### Records supplied
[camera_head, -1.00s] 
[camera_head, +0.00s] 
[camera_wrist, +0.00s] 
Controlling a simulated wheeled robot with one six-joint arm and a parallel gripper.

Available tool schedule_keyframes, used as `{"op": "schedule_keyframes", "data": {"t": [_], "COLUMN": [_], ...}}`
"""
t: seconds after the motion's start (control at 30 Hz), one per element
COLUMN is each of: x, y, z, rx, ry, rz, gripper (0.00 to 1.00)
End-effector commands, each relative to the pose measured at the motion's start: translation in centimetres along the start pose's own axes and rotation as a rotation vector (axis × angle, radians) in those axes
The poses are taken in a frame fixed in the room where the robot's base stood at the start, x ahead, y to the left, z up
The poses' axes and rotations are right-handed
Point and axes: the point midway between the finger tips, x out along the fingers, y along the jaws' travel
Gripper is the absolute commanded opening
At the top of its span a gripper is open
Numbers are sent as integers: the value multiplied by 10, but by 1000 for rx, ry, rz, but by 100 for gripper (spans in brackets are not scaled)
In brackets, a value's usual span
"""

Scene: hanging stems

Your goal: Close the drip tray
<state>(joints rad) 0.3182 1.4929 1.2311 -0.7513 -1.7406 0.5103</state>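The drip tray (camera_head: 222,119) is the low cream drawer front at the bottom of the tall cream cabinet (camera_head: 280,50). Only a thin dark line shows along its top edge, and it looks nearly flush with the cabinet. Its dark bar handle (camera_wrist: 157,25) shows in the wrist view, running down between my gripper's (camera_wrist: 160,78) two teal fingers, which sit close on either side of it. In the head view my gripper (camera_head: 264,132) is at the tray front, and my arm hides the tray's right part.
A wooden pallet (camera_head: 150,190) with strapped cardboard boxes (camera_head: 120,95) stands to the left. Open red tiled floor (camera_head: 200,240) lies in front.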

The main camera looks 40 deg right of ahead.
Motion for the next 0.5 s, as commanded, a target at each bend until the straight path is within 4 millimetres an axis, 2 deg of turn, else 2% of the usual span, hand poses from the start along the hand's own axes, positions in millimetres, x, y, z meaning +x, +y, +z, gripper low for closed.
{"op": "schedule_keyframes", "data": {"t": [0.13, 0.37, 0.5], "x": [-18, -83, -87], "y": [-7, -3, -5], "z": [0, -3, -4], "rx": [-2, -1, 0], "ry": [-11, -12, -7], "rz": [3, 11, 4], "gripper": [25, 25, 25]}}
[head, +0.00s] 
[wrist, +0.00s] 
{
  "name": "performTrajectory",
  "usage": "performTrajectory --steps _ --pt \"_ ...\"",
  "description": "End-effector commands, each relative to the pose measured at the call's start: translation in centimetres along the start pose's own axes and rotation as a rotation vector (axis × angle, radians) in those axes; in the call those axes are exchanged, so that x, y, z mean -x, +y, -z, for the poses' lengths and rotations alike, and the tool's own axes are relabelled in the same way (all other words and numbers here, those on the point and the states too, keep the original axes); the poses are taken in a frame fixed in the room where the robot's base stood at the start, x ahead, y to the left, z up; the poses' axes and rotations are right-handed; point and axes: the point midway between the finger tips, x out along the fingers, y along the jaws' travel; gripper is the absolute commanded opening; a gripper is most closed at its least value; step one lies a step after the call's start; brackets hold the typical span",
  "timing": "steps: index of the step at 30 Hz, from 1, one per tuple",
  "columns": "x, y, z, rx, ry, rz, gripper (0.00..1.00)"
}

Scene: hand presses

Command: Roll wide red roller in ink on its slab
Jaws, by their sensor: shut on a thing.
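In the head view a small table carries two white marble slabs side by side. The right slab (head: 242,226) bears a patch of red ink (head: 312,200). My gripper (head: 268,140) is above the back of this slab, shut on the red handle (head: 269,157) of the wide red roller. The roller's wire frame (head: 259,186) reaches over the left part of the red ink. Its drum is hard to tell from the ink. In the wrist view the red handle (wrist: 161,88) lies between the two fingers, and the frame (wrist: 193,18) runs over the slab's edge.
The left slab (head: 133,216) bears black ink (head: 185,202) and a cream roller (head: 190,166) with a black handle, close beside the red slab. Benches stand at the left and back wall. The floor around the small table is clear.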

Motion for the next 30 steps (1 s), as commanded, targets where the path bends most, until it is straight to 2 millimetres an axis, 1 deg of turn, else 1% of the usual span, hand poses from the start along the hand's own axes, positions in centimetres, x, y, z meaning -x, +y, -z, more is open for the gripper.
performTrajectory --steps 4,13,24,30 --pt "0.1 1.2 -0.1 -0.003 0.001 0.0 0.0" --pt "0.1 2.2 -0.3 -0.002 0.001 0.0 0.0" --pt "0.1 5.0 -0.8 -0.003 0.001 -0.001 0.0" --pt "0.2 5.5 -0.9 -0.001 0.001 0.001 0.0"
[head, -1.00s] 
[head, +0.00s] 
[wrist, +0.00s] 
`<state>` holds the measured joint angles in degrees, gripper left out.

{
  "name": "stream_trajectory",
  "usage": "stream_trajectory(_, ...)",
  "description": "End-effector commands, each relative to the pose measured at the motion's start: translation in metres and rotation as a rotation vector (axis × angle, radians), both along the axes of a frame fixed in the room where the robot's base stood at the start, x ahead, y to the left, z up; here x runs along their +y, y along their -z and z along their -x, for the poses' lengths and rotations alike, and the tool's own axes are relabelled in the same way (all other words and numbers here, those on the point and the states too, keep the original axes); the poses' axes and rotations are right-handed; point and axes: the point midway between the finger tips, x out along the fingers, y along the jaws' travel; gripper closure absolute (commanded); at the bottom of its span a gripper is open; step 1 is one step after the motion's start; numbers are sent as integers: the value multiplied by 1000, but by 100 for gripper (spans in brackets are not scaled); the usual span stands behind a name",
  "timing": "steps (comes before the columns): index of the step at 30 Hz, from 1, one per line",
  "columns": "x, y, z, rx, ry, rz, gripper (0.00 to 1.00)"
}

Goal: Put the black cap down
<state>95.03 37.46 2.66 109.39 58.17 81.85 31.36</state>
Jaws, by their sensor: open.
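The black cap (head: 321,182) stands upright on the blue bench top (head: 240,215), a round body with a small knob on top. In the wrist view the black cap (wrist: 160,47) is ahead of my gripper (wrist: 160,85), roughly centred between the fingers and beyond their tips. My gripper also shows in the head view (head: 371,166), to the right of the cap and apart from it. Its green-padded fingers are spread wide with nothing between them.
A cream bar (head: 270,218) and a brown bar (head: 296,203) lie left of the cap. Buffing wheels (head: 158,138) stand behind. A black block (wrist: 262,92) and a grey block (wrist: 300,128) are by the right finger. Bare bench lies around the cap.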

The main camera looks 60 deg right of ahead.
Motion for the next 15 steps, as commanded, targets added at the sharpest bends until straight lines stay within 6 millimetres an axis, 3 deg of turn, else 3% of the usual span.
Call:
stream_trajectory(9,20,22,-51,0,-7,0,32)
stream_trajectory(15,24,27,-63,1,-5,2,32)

### Aim
Exactly reproduce the material above.

### In response
[camera_head, -1.00s] 
[camera_head, +0.00s] 
[camera_wrist, +0.00s] 
Controlling a simulated wheeled robot with one six-joint arm and a parallel gripper.

Available tool schedule_keyframes, used as `{"op": "schedule_keyframes", "data": {"t": [_], "COLUMN": [_], ...}}`
"""
t: seconds after the motion's start (control at 30 Hz), one per element
COLUMN is each of: x, y, z, rx, ry, rz, gripper (0.00 to 1.00)
End-effector commands, each relative to the pose measured at the motion's start: translation in centimetres along the start pose's own axes and rotation as a rotation vector (axis × angle, radians) in those axes
The poses are taken in a frame fixed in the room where the robot's base stood at the start, x ahead, y to the left, z up
The poses' axes and rotations are right-handed
Point and axes: the point midway between the finger tips, x out along the fingers, y along the jaws' travel
Gripper is the absolute commanded opening
At the top of its span a gripper is open
Numbers are sent as integers: the value multiplied by 10, but by 1000 for rx, ry, rz, but by 100 for gripper (spans in brackets are not scaled)
In brackets, a value's usual span
"""

Scene: hanging stems

Your goal: Close the drip tray
<state>(joints rad) 0.3182 1.4929 1.2311 -0.7513 -1.7406 0.5103</state>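The drip tray (camera_head: 222,119) is the low cream drawer front at the bottom of the tall cream cabinet (camera_head: 280,50). Only a thin dark line shows along its top edge, and it looks nearly flush with the cabinet. Its dark bar handle (camera_wrist: 157,25) shows in the wrist view, running down between my gripper's (camera_wrist: 160,78) two teal fingers, which sit close on either side of it. In the head view my gripper (camera_head: 264,132) is at the tray front, and my arm hides the tray's right part.
A wooden pallet (camera_head: 150,190) with strapped cardboard boxes (camera_head: 120,95) stands to the left. Open red tiled floor (camera_head: 200,240) lies in front.

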The main camera looks 40 deg right of ahead.
Motion for the next 0.5 s, as commanded, a target at each bend until the straight path is within 4 millimetres an axis, 2 deg of turn, else 2% of the usual span, hand poses from the start along the hand's own axes, positions in millimetres, x, y, z meaning +x, +y, +z, gripper low for closed.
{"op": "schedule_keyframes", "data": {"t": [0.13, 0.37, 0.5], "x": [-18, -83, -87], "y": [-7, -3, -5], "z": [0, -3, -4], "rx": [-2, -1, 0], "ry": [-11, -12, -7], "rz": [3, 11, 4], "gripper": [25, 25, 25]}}
[head, +0.00s] 
[wrist, +0.00s] 
{
  "name": "performTrajectory",
  "usage": "performTrajectory --steps _ --pt \"_ ...\"",
  "description": "End-effector commands, each relative to the pose measured at the call's start: translation in centimetres along the start pose's own axes and rotation as a rotation vector (axis × angle, radians) in those axes; in the call those axes are exchanged, so that x, y, z mean -x, +y, -z, for the poses' lengths and rotations alike, and the tool's own axes are relabelled in the same way (all other words and numbers here, those on the point and the states too, keep the original axes); the poses are taken in a frame fixed in the room where the robot's base stood at the start, x ahead, y to the left, z up; the poses' axes and rotations are right-handed; point and axes: the point midway between the finger tips, x out along the fingers, y along the jaws' travel; gripper is the absolute commanded opening; a gripper is most closed at its least value; step one lies a step after the call's start; brackets hold the typical span",
  "timing": "steps: index of the step at 30 Hz, from 1, one per tuple",
  "columns": "x, y, z, rx, ry, rz, gripper (0.00..1.00)"
}

Scene: hand presses

Command: Roll wide red roller in ink on its slab
Jaws, by their sensor: shut on a thing.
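In the head view a small table carries two white marble slabs side by side. The right slab (head: 242,226) bears a patch of red ink (head: 312,200). My gripper (head: 268,140) is above the back of this slab, shut on the red handle (head: 269,157) of the wide red roller. The roller's wire frame (head: 259,186) reaches over the left part of the red ink. Its drum is hard to tell from the ink. In the wrist view the red handle (wrist: 161,88) lies between the two fingers, and the frame (wrist: 193,18) runs over the slab's edge.
The left slab (head: 133,216) bears black ink (head: 185,202) and a cream roller (head: 190,166) with a black handle, close beside the red slab. Benches stand at the left and back wall. The floor around the small table is clear.

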Motion for the next 30 steps (1 s), as commanded, targets where the path bends most, until it is straight to 2 millimetres an axis, 1 deg of turn, else 1% of the usual span, hand poses from the start along the hand's own axes, positions in centimetres, x, y, z meaning -x, +y, -z, more is open for the gripper.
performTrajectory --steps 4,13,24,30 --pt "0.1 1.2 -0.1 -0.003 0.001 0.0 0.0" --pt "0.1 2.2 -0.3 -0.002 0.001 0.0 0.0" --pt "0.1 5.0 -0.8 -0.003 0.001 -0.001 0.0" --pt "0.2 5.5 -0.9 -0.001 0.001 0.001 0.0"
[head, -1.00s] 
[head, +0.00s] 
[wrist, +0.00s] 
`<state>` holds the measured joint angles in degrees, gripper left out.

{
  "name": "stream_trajectory",
  "usage": "stream_trajectory(_, ...)",
  "description": "End-effector commands, each relative to the pose measured at the motion's start: translation in metres and rotation as a rotation vector (axis × angle, radians), both along the axes of a frame fixed in the room where the robot's base stood at the start, x ahead, y to the left, z up; here x runs along their +y, y along their -z and z along their -x, for the poses' lengths and rotations alike, and the tool's own axes are relabelled in the same way (all other words and numbers here, those on the point and the states too, keep the original axes); the poses' axes and rotations are right-handed; point and axes: the point midway between the finger tips, x out along the fingers, y along the jaws' travel; gripper closure absolute (commanded); at the bottom of its span a gripper is open; step 1 is one step after the motion's start; numbers are sent as integers: the value multiplied by 1000, but by 100 for gripper (spans in brackets are not scaled); the usual span stands behind a name",
  "timing": "steps (comes before the columns): index of the step at 30 Hz, from 1, one per line",
  "columns": "x, y, z, rx, ry, rz, gripper (0.00 to 1.00)"
}

Goal: Put the black cap down
<state>95.03 37.46 2.66 109.39 58.17 81.85 31.36</state>
Jaws, by their sensor: open.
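The black cap (head: 321,182) stands upright on the blue bench top (head: 240,215), a round body with a small knob on top. In the wrist view the black cap (wrist: 160,47) is ahead of my gripper (wrist: 160,85), roughly centred between the fingers and beyond their tips. My gripper also shows in the head view (head: 371,166), to the right of the cap and apart from it. Its green-padded fingers are spread wide with nothing between them.
A cream bar (head: 270,218) and a brown bar (head: 296,203) lie left of the cap. Buffing wheels (head: 158,138) stand behind. A black block (wrist: 262,92) and a grey block (wrist: 300,128) are by the right finger. Bare bench lies around the cap.

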The main camera looks 60 deg right of ahead.
Motion for the next 15 steps, as commanded, targets added at the sharpest bends until straight lines stay within 6 millimetres an axis, 3 deg of turn, else 3% of the usual span.
Call:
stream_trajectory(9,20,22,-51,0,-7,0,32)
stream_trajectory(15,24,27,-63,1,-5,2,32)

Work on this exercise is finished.